— START OF Material provided —

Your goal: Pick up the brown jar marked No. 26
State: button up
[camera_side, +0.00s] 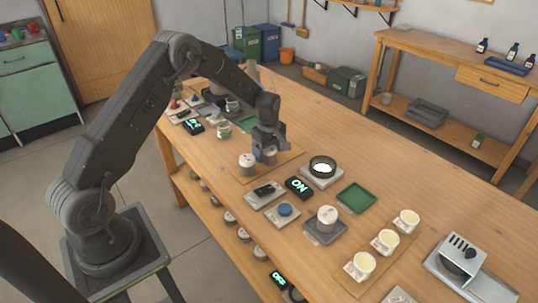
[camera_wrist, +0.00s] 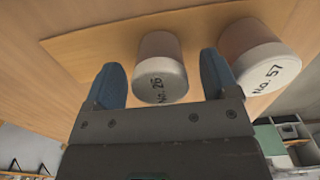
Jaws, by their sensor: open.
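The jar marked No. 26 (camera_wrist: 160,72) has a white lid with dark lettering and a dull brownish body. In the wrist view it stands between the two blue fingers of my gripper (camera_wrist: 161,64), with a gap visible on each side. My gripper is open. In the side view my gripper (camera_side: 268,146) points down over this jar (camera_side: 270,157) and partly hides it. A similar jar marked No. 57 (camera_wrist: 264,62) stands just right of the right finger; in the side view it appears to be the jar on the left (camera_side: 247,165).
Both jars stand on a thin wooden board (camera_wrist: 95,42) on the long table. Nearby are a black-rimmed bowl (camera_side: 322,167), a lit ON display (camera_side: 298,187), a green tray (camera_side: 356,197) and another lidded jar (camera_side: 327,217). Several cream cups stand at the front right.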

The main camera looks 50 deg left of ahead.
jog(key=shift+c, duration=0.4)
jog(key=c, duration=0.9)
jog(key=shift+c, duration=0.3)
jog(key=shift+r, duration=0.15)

— END OF Material provided —
— START OF Material provided —

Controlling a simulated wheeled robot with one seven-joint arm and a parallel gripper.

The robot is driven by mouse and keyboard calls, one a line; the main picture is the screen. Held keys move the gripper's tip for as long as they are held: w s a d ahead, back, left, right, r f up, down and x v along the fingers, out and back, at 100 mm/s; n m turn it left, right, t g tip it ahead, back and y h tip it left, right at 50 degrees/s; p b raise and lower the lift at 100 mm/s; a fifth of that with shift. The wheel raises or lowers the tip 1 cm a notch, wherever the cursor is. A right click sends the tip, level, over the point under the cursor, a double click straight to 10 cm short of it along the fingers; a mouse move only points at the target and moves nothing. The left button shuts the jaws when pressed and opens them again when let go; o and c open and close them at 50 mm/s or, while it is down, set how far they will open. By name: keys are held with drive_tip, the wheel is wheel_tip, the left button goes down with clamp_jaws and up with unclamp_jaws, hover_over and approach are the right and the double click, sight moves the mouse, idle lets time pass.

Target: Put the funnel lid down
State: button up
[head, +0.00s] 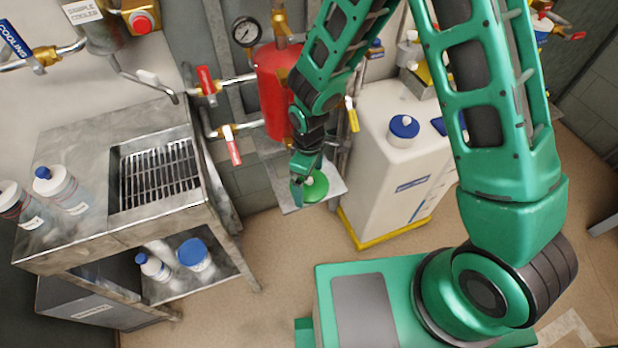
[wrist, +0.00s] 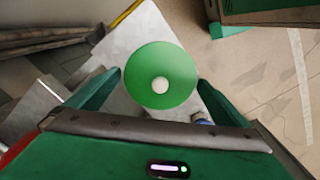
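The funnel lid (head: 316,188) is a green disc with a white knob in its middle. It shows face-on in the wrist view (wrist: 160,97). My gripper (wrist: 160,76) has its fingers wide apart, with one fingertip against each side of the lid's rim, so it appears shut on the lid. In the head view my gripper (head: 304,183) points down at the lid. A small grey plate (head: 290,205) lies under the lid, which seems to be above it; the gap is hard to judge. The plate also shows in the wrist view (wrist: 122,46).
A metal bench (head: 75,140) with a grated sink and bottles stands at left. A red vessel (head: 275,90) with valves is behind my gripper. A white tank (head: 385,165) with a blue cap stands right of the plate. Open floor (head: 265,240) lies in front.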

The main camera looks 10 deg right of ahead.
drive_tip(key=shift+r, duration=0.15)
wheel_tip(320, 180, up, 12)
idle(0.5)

— END OF Material provided —

Written problem -
Find every line in the records above that contains the word "robot", and copy each one.

Output below -
Controlling a simulated wheeled robot with one seven-joint arm and a parallel gripper.
The robot is driven by mouse and keyboard calls, one a line; the main picture is the screen. Held keys move the gripper's tip for as long as they are held: w s a d ahead, back, left, right, r f up, down and x v along the fingers, out and back, at 100 mm/s; n m turn it left, right, t g tip it ahead, back and y h tip it left, right at 50 degrees/s; p b raise and lower the lift at 100 mm/s; a fifth of that with shift. The wheel raises or lowers the tip 1 cm a notch, wherever the cursor is. A right click sends the tip, level, over the point under the cursor, a double click straight to 10 cm short of it along the fingers; a mouse move only points at the target and moves nothing. The left button shuts the jaws when pressed and opens them again when let go; o and c open and close them at 50 mm/s or, while it is down, set how far they will open. By name: keys are held with drive_tip, the wheel is wheel_tip, the left button goes down with clamp_jaws and up with unclamp_jaws, hover_over and approach are the right and the double click, sight moves the mouse, idle lets time pass.

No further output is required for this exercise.